The airline carried 218,000 tonnes, giving it a 64% load factor. However, price pressure contributed to weaker revenues, as did the weakness of the pound.

However, the carrier said it hoped to see more market stability this year.

“2016 was a challenging year for a variety of reasons,” said senior vice president cargo John Lloyd. “The impact of overcapacity on yields and the falling value of sterling were major factors and we also saw a reduction in revenues due to route changes driven by passenger demand.

“The second half of the year was much stronger, particularly for business from the UK, and it ended with a welcome pre-Christmas peak season which resulted in some improvement in average yield.
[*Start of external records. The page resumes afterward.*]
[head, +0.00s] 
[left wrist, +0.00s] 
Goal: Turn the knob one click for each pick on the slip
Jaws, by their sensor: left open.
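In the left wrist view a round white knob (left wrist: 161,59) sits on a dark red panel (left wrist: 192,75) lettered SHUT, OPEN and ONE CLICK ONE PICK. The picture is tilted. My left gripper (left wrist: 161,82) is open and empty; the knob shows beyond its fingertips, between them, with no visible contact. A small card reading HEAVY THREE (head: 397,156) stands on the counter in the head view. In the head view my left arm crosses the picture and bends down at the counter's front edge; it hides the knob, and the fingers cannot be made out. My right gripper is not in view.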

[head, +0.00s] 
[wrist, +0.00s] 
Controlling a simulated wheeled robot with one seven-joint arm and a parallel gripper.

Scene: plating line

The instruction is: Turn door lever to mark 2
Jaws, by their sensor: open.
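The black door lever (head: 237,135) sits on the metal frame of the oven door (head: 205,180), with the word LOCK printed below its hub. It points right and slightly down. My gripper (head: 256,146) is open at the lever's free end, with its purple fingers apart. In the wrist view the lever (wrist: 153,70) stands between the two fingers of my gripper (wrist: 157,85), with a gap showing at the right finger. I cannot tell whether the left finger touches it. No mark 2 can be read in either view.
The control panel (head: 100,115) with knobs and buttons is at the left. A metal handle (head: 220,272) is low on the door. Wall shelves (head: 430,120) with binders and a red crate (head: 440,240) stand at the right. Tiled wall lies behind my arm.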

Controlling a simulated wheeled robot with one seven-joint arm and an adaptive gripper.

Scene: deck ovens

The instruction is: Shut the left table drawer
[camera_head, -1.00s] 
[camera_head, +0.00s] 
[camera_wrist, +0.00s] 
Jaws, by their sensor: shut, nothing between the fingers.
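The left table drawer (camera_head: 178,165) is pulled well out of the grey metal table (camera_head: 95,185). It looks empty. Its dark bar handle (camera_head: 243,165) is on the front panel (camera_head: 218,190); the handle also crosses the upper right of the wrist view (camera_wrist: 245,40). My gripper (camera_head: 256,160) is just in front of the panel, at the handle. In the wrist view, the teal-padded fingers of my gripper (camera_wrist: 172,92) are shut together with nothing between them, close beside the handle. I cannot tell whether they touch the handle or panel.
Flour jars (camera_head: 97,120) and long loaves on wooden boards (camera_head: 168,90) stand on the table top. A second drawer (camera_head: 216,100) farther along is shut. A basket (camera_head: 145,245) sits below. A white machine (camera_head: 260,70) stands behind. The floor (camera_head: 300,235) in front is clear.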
“We expect to see more stability return to the market this year.”

2014 revenues were £221m, on volumes of 224,139 tonnes, illustrating the significantly weaker prices last year.

Joint-venture partner Delta Cargo also suffered, even in the ‘peak’ period of last year.

November saw month-on-month declines of 12% in cargo tonne miles,  7% down year-on-year. In December, its 12-month rolling average was down 10%. Cargo revenues for the year fell 18%, to $668m.

A source at Delta said the carrier had been hit by competitive price pressure from other US airline,s as well as a cargo-unfriendly US fleet. However, he added that changes were afoot at Delta that should see its cargo arm improve this year.

Delta famously realigned its cargo management in 2014, folding its cargo operations into the passenger side. Last year, however, it appointed Gareth Joyce as president of cargo, suggesting a new cargo-focused outlook.

But Mr Joyce has now taken on global responsibility for airport customer service worldwide as well as his role as head of cargo, according to media reports.

Despite the revenue decline, Virgin said it had beaten its year-end contribution target by 2%, and that its performance this year would be enhanced by its new daily route to Seattle, and three new routes out of Manchester, to San Francisco, Boston and New York.